George Mendes, Aldea restaurant, New York.
 Photo by Gerry Dawes©2012. Contact
    “At that class, I saw the really hard-core professionalism of a kitchen brigade.  I was impressed with how beautiful and masterfully prepared the food was.  So, after a year at Tropica, I did a Saturday night stage at Bouley restaurant and was offered the a job at the amuse bouche station, where I worked from 1994 to 1996. 

    During that time, I was sent to Paris to do a two-month stage with Chef Alain Bassard at Arpege.  Having classic experience in my pocket already, then going to Paris and staging at a three-star Michelin restaurant was incredible.  Just being in Paris, I discovered the culture of refined French cooking.  Alain Bassard was just taking off with the vegetable movement and really intense game dishes. L’Arpege had a huge impact on me.   I learned the importance of vegetables and the quality of ingredients, which was something I had not really seen in the U.S. ”  

     Mendes later staged at Le Moulin de Mougins under Roger Vergé, but it was a stage with Spanish Basque chef Martín Berasategui that would have a profound impact on him.

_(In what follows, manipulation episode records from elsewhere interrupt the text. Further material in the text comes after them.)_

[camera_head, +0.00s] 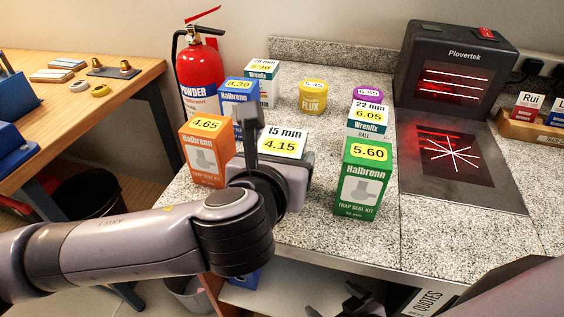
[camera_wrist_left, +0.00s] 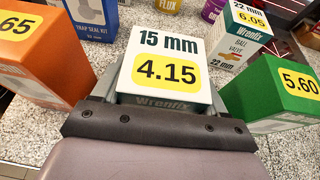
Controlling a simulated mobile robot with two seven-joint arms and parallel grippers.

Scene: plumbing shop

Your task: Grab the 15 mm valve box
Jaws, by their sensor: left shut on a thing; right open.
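The 15 mm valve box (camera_head: 283,143), white-topped with a yellow 4.15 label, is on the speckled counter between an orange trap seal box (camera_head: 205,152) and a green trap seal box (camera_head: 362,180). My left gripper (camera_head: 274,165) is shut on the 15 mm box, with a finger at each side. The wrist view shows the box (camera_wrist_left: 168,62) between the fingers of the left gripper (camera_wrist_left: 160,95). My arm hides most of the box's front in the head view. My right gripper (camera_head: 357,300) is open and low at the bottom edge, below the counter front.
Behind stand a blue box (camera_head: 238,105), a 28 mm box (camera_head: 262,82), a yellow flux tub (camera_head: 313,97), a purple tub (camera_head: 368,92) and a 22 mm valve box (camera_head: 367,120). The black Plovertek scanner (camera_head: 455,70) is at right. A red extinguisher (camera_head: 198,70) stands at left.

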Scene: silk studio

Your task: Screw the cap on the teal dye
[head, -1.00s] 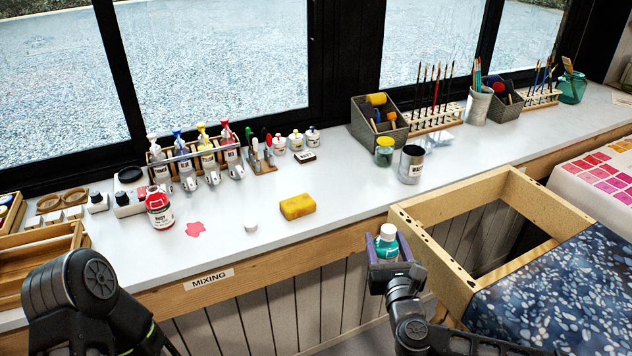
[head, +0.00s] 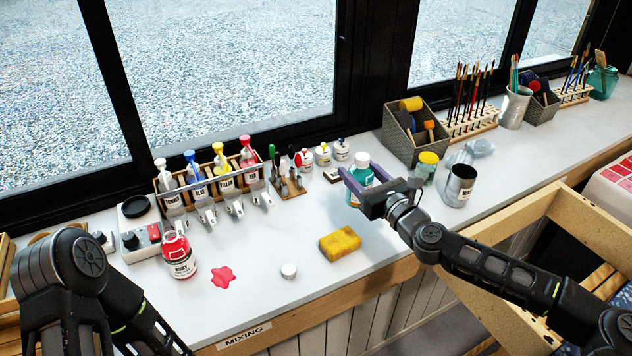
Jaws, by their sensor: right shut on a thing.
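The teal dye bottle (head: 357,190) is between the purple fingers of my right gripper (head: 362,178), which is shut on it. The bottle is roughly upright with a white top, over the back part of the counter; I cannot tell whether its base touches the counter. A small white cap (head: 289,271) lies on the counter, left of the yellow sponge (head: 340,244) and apart from the bottle. My left arm shows at the lower left, but its gripper is out of view.
A red dye bottle (head: 178,257) stands beside a red spill (head: 222,277). A rack of dye bottles (head: 212,184), a tool stand (head: 288,184), a yellow-lidded jar (head: 426,168) and a metal can (head: 459,186) stand around. The counter around the cap is clear.

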Martín Berasategui and George Mendes, Madrid. 
Photo by Gerry Dawes©2012. Contact
     “Martín ran a very hard and rigorous kitchen, but I was impressed with the quality of his cocina de vanguardia, his interpretations of dishes and his understanding of flavor.  He came from his family’s Bodegón Alejandro in San Sebastián’s old quarter, where his mother had a big influence on his cooking sensibilities.  I started thinking about the similarities we had in growing up in families immersed in food culture.  
     My experience with Berasategui helped me reflect on what kind of chef I wanted to be.  I only staged with Martín for a month, but it was really intense.  I doesn’t take very long to absorb lessons when immersed in that kind of atmosphere, working 12-15 hours a day with a maestro like Martín.   My stage at his restaurant was my introduction to not only cocina de vanguardia, but flavorful, honest cooking with a backbone.  That’s why I love Martín’s cooking.  Lunch at Martín Berasategui on my last day with the dishes that I had only seen in the kitchen was one of the most memorable meals of my life.

    Later, in 2006, I did a stage with Ferran Adrià at elBulli and that was a continuation of cocina de vanguardia, but at a whole different level.  With Ferran, it was a ‘no rules’ philosophy:  Have an open mind, be inspired by global flavors and don’t be afraid to take risks. Ferran took cooking to another level.  

    I came back to New York in 2006 and knew I wanted my own place where I could cultivate my style, but I did not yet have the backing, so I took a sous chef’s job at Toqueville, which turned into almost three years of executing someone else’s ideas.  But, it gave me time to reflect on where I came from and what I wanted to do.  My time at Toqueville also cultivated the seed of understanding the restaurant business, customers’ needs and how to run a restaurant.”  

    Then, George Mendes says he met Adam Haber, who wanted to back his dream, which became Aldea restaurant in New York City.  At Aldea, Mendes decided to do his own signature cuisine.

    “I decided to use some Spanish cocina de vanguardia techniques, but with the most emphasis on Portuguese culinary roots and ideas, including those of Portuguese colonies around the world.  That is where Ferran Adrià comes into the picture.  ElBulli was in Catalunya, but you might be served several Japanese-influenced dishes, several with Mediterranean-influences and a broad range of globally derived dishes.  When I opened Aldea, it was labeled a so-called “Iberian” restaurant, but although there is a major focus on Portugal, ideas were drawn from a very broad map.  I also go back to fact that the Portuguese were seafarers who discovered many sea routes.  We brought the exotic spices from India to Europe.

    Like the Portuguese Age of Discovery, I think my career from my teenage years, going to culinary school, working in a wide range of restaurants, traveling and being able to discover different styles of cooking, is a reflection of my Portuguese ancestry and inspires a culinary style that resonates with me.”